Regarding the composition of Tender Buttons, Gertrude Stein noted “I began to discover the names of things, that is not discover the names but discover the things the things to see the things to look at and in so doing I had of course to name them. . . .” This process of circling around the essence of a noun in order to enliven it sets the foundation for The Good House, Smith’s latest chapbook-length poem. The sixth beautifully produced title from Spectacular Books, The Good House is an investigation not only of the concepts of house, home, and domesticity (“Any sung house requires / calligraphy, camp, & / curtains—all too cute yes / yet one tires of burnt / toys, dry fetishes, dead / humor, & clocks.”) but also of the language in which such concepts are rooted. Welcomely, Smith animates much of the tiresome postmodern/linguistic debates of the last few decades with his wacky sense of humor, as when he asserts that “the house seems / to be a verb though it dislikes / the term ‘housing’.” Smith’s exploration of the way in which a house is at once in constant flux (“sometimes house, sometimes home”) and complete stasis (“That it is a house. / That it never moves. / That it loses concentration.”) might read simply as an analogy for poetry, but he is careful to defuse such an easy out: “If the house is just poetry / we’re in trouble.” As Lorca knew, “very often intellect is poetry’s enemy,” and Smith, through his syntactical play and the twisting, elongation, or complication of phrasings, moves one just beyond an overall intellectual comprehension of his work and toward the more rewarding sphere of intuitive knowledge, where “anything can be made out of a house.”

—Noah Eli Gordon

 

Gentlemen in Turbans, Ladies in Cauls 
John Gallaher 
Spuyten Duyvil, $12 (paper)

Winner of the 2000 Spuyten Duyvil Book Award, Gallaher’s debut collection evokes scenes from the life of a socially active young man: pool parties, romantic evenings, bedroom episodes, wispy cigarette smoke, bright morning moments of coffee and contemplation. Sharply imagistic and periphrastic, the poems capitalize on fragments and half-tones; they suggest the kind of drunken magnetism usually associated with the high modernists, at times waxing unmistakably Eliotic (“And if one should call the vase / cut crystal / and the flowers spring tulip, // must one then wonder / at the way the drapes / are more gray than taupe and drawn?”) as well as Stevensian (“clouds / and the idea of clouds”). Relaxed into a postmodern shapelessness, however, the poetry lacks the form that gave high modern poets such magnificent bearing. Gallaher’s “Delta Admonitions,” for example, describes a girl wandering along the edge of the sea, somehow at once forming it and taking her identity from it. This can only remind us of Stevens’s “Idea of Order at Key West,” the genius of which lies in its balance between strict pentameter and modern painterliness—not to mention legitimate philosophical insight. By comparison, Gallaher’s ‘version’ seems haphazard: “She’ll launch herself // in that direction any minute now (channeled, / in this dash to the water, // teeming because she’s thinking of it . . .).” None of this is to say that the poems in Gentlemen in Turbans, Ladies in Cauls lack charms of their own. They feel uniformly luxurious, linguistically very smart, and demonstrate a confident, practiced poetic instinct. Perhaps they’re a bit too slack and swimmy, but readers will discover delightful pockets of infatuation throughout.

—Aaron Belz

 

The Grammar of Nails 
Amy Scattergood 
Creative Arts Book Company, $9.95 (paper)
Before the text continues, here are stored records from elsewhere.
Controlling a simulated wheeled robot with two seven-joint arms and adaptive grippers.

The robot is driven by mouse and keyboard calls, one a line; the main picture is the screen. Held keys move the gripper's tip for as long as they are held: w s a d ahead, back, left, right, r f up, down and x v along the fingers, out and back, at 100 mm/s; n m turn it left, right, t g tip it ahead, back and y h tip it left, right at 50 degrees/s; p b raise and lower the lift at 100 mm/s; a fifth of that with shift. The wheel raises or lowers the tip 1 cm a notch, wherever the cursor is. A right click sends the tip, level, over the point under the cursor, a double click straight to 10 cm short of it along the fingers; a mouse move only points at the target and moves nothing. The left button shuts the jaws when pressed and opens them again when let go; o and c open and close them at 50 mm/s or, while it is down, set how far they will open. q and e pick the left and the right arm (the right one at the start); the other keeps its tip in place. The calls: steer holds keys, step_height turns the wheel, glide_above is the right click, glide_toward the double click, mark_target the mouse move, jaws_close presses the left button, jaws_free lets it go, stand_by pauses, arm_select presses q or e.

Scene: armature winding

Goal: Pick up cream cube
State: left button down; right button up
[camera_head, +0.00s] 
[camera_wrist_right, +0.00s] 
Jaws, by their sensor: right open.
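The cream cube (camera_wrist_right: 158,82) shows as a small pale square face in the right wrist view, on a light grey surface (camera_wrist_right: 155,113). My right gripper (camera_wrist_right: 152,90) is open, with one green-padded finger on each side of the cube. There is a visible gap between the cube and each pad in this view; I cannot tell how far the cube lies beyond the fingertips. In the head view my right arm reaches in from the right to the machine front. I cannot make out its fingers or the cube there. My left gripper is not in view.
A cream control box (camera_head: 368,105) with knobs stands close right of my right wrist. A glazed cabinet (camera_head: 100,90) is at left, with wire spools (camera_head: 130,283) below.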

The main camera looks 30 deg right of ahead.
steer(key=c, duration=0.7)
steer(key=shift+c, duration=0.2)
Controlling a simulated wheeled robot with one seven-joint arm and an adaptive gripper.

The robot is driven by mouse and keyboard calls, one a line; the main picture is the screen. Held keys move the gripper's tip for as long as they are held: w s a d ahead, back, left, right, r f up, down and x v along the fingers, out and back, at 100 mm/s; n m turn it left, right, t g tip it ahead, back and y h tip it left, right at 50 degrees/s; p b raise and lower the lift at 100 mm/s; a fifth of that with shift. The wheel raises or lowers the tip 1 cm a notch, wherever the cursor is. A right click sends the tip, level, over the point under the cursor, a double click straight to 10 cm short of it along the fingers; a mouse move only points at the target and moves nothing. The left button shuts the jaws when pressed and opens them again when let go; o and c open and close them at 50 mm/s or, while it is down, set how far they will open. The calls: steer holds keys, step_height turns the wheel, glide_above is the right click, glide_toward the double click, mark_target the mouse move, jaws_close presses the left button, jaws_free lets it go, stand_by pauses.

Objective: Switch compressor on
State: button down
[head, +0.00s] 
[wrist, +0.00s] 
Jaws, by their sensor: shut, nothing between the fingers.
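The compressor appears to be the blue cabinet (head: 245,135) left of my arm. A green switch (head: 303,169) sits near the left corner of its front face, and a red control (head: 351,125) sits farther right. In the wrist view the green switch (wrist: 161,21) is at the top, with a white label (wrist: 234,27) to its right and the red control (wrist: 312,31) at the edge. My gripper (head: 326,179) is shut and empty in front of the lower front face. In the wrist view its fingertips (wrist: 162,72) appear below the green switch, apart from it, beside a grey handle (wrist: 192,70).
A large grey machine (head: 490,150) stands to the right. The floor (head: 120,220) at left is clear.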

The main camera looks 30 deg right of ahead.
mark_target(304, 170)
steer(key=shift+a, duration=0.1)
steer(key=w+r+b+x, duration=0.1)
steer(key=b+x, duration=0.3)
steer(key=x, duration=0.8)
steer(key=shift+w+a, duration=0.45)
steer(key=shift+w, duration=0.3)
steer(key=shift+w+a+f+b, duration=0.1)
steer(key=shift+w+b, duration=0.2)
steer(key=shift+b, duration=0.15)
With an almost obsessive insistence, this first collection repeatedly examines scenes of devastation, exploring the willful and haphazard ways in which even our most intimate institutions—families, friendships, languages—are destroyed. As the characters in these often narrative poems prove prone to calamity, aggression, and judgment, Scattergood underscores the human vulnerability that is her most constant concern: “Then, after a polite interval, God came down / with a game He called Catastrophe. // When He played, everyone else lost. / And so the wars started.” A former student at the Yale Divinity School, Scattergood fills the first half of the book with biblical narratives rendered contemporary and terrible. At times these revisions, however quirky in their details, can seem predictable in their larger gestures, and the poems’ rejection of the possibility of transcendence can seem merely the conventional religious posturing of modernity. More often, however, these stories are legitimately harrowing, fully aware of the wounding submission required of their subjects: “And all the names he’d had for God / arrayed themselves upon his skin as scars.” Turning to secular ground for its second half, the book loses the focus with which it began, taking up topics as diverse as colonialism, censorship, espionage, and the lives of various figures from history and literature. Even in these last sections, however, the best poems retain their fascination with extremity, “the trap by trap gathering of the . . . world.” As the collection draws to a close, Scattergood narrows the scope of her concern to the compass of a single life, addressing her daughter in poems that focus her obsession with vulnerability into something urgent and particular: “but how do I know / how many miles the night has for you, // what thunder the layers of stars pour down?”